There seems to be a growing consensus that protecting intelligence community whistleblowers is important to national security. More needs to be done to protect them.
During his 2013 nomination hearing to be FBI director, James Comey called whistleblowers “a critical element of a functioning democracy” and vowed to protect them from reprisals. He said that “folks have to feel free to raise their concerns, and if they are not addressed up their chain-of-command, to take them to an appropriate place.”
This might sound comforting to an FBI agent considering reporting internal waste, fraud or mismanagement. The problem is that any FBI employee taking Comey’s advice would find themselves stripped of the meager protections offered through Justice Department regulations governing FBI whistleblowers. Most people who see a problem on the job naturally report it first to their own supervisor. But the regulation only protects disclosures made to a handful of high-ranking officials and not those made to direct supervisors in the employees’ chain-of-command. So, the regulation serves more as a trap for would-be whistleblowers rather than a shield against retaliation.

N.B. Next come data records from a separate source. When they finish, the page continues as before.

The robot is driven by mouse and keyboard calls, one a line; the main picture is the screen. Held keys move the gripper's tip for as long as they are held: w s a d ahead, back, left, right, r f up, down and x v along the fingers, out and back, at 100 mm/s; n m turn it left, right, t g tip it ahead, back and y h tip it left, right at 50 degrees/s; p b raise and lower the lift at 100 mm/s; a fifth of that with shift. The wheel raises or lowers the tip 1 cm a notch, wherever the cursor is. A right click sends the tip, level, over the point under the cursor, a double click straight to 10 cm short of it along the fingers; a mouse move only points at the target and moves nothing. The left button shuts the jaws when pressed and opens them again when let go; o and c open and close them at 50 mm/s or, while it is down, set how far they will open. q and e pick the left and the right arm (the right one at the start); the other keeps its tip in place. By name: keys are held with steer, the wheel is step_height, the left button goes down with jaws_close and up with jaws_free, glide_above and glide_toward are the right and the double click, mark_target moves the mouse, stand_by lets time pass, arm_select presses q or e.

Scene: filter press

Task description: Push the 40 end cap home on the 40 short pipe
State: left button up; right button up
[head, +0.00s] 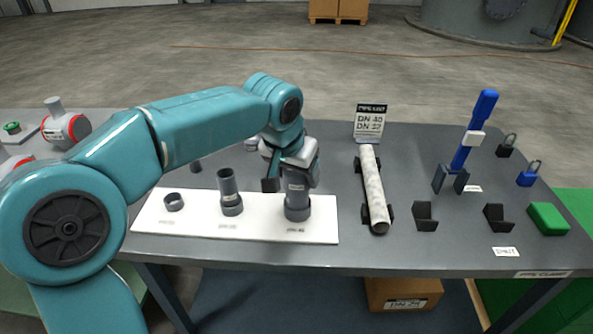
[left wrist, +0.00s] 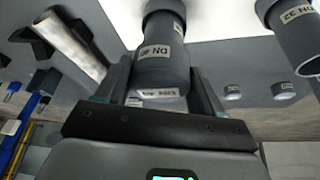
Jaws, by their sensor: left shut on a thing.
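The 40 short pipe (head: 296,186) is a dark grey tube with a label. It stands upright in a wide collar at the right end of the white board, and its DN 40 label also shows in the left wrist view (left wrist: 160,52). My left gripper (head: 290,172) is around the pipe's upper end. In the left wrist view its fingers are on both sides of the grey end cap (left wrist: 158,95), which has a small label, and it is shut on that cap. The cap is in line with the pipe; how far it sits on is hidden. My right gripper is not in view.
The white board (head: 195,222) also bears a second short pipe (head: 230,192) and an empty low ring (head: 173,201). Right of the board, a long pale pipe (head: 374,190) lies in black supports. A blue tool (head: 474,130), padlocks and a green block (head: 548,218) are further right.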

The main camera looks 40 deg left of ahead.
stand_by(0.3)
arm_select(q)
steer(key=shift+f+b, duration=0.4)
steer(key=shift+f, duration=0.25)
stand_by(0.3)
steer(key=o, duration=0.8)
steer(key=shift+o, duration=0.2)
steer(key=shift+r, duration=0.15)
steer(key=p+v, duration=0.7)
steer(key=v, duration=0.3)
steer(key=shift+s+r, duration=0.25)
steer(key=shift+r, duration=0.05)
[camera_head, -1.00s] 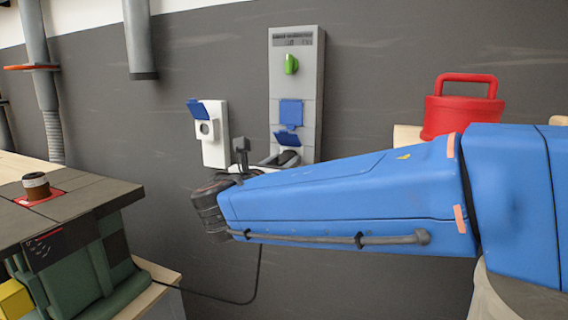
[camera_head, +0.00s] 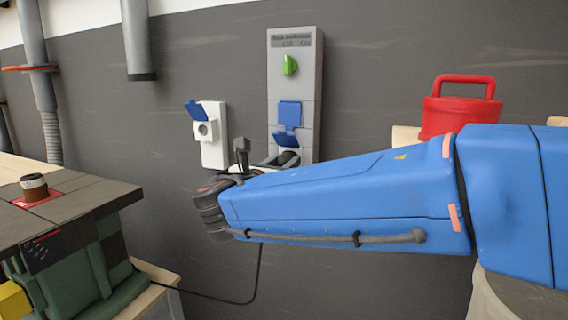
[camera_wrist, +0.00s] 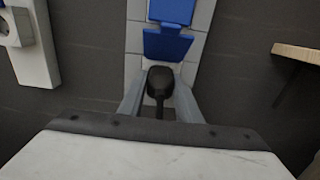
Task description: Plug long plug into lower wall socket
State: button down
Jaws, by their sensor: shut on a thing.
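My gripper (camera_wrist: 158,100) is shut on the long plug (camera_wrist: 160,82), a dark plug with a cable, in the wrist view. The plug lies directly in front of the lower wall socket, just under its raised blue lid (camera_wrist: 167,45); I cannot tell how far it sits in the socket. In the head view the lower socket's blue lid (camera_head: 286,139) is tilted up on the grey wall panel (camera_head: 309,75). The upper socket's blue lid (camera_head: 290,113) is closed. My arm hides part of the gripper and the panel's lower end.
A white socket box (camera_head: 213,152) with an open blue lid hangs left of the panel. A green knob (camera_head: 290,65) is on the panel. A red container (camera_head: 458,112) stands right. A workbench with a cup (camera_head: 34,187) is left. A black cable (camera_head: 225,300) hangs below.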

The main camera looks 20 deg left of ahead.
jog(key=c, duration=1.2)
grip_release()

It has a real chilling effect. The Justice Department dismisses a significant portion of FBI whistleblower claims because they are reported to the wrong person, according to the Government Accountability Office. The FBI is the only federal agency that doesn’t protect chain-of-command whistleblower reports to supervisors.
But don’t think those correctly navigating the Justice Department’s regulatory requirements have an easy path. FBIwhistleblower cases are adjudicated in an internal Justice Department process that is exempted from judicial review. The Justice Department argues that allowing FBI whistleblowers to go to court would risk exposing sensitive national security information.